*PROBLEM TO SOLVE*.
Your task is to repeat all of the data exactly while excluding the pictures.
--- Begin DATA PROVIDED ---
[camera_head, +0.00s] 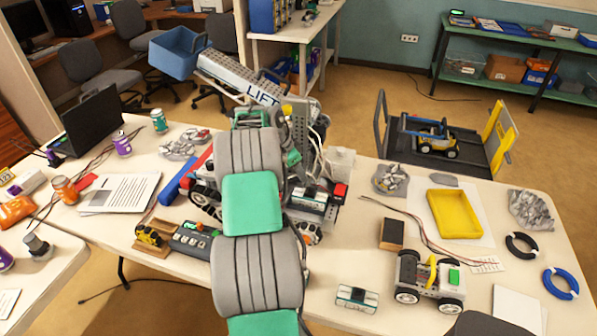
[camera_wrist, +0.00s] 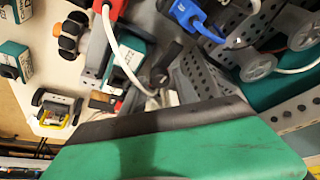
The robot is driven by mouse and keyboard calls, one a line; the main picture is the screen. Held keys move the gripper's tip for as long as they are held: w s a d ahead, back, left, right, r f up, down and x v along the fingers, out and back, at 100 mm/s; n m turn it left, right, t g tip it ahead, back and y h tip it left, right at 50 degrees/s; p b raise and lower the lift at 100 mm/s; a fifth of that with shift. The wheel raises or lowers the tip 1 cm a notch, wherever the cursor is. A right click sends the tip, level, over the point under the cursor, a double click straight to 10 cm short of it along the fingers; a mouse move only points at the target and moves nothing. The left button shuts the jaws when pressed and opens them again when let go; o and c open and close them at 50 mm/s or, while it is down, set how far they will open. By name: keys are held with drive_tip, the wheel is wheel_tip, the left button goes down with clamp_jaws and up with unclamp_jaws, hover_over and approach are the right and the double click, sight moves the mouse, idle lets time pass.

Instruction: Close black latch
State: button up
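A small black lever (camera_wrist: 167,62), which looks like the black latch, shows in the wrist view near the middle. It stands at a slant beside a grey perforated metal piece (camera_wrist: 200,78). I cannot tell how far it is from being closed. In the head view my arm covers this spot on the machine. A green and black part of my gripper (camera_wrist: 165,135) fills the bottom of the wrist view, below the lever. No fingertips show clearly, and I cannot tell whether it touches anything.
In the head view a yellow tray (camera_head: 456,214), a wheeled robot (camera_head: 430,280) and a battery-like block (camera_head: 356,298) stand right of my arm.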

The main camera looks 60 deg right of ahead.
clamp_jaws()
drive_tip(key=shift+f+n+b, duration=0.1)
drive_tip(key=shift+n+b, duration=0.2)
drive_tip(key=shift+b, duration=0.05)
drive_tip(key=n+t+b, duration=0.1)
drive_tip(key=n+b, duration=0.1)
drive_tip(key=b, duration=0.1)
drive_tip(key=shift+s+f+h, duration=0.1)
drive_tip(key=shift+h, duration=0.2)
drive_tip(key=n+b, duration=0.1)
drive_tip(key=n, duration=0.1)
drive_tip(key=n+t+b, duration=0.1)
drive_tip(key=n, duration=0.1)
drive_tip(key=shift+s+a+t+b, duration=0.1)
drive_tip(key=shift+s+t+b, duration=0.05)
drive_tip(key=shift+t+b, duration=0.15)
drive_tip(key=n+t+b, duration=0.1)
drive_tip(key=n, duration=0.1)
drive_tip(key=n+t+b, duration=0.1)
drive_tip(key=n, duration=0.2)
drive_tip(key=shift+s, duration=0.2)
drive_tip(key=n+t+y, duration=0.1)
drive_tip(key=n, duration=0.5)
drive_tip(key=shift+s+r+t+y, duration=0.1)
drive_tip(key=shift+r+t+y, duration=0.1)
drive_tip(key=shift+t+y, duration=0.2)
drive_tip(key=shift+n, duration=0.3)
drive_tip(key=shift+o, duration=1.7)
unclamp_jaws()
--- End DATA PROVIDED ---
*COMPLETED TASK*.
[camera_head, +0.00s] 
[camera_wrist, +0.00s] 
The robot is driven by mouse and keyboard calls, one a line; the main picture is the screen. Held keys move the gripper's tip for as long as they are held: w s a d ahead, back, left, right, r f up, down and x v along the fingers, out and back, at 100 mm/s; n m turn it left, right, t g tip it ahead, back and y h tip it left, right at 50 degrees/s; p b raise and lower the lift at 100 mm/s; a fifth of that with shift. The wheel raises or lowers the tip 1 cm a notch, wherever the cursor is. A right click sends the tip, level, over the point under the cursor, a double click straight to 10 cm short of it along the fingers; a mouse move only points at the target and moves nothing. The left button shuts the jaws when pressed and opens them again when let go; o and c open and close them at 50 mm/s or, while it is down, set how far they will open. By name: keys are held with drive_tip, the wheel is wheel_tip, the left button goes down with clamp_jaws and up with unclamp_jaws, hover_over and approach are the right and the double click, sight moves the mouse, idle lets time pass.

Instruction: Close black latch
State: button up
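A small black lever (camera_wrist: 167,62), which looks like the black latch, shows in the wrist view near the middle. It stands at a slant beside a grey perforated metal piece (camera_wrist: 200,78). I cannot tell how far it is from being closed. In the head view my arm covers this spot on the machine. A green and black part of my gripper (camera_wrist: 165,135) fills the bottom of the wrist view, below the lever. No fingertips show clearly, and I cannot tell whether it touches anything.
In the head view a yellow tray (camera_head: 456,214), a wheeled robot (camera_head: 430,280) and a battery-like block (camera_head: 356,298) stand right of my arm.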

The main camera looks 60 deg right of ahead.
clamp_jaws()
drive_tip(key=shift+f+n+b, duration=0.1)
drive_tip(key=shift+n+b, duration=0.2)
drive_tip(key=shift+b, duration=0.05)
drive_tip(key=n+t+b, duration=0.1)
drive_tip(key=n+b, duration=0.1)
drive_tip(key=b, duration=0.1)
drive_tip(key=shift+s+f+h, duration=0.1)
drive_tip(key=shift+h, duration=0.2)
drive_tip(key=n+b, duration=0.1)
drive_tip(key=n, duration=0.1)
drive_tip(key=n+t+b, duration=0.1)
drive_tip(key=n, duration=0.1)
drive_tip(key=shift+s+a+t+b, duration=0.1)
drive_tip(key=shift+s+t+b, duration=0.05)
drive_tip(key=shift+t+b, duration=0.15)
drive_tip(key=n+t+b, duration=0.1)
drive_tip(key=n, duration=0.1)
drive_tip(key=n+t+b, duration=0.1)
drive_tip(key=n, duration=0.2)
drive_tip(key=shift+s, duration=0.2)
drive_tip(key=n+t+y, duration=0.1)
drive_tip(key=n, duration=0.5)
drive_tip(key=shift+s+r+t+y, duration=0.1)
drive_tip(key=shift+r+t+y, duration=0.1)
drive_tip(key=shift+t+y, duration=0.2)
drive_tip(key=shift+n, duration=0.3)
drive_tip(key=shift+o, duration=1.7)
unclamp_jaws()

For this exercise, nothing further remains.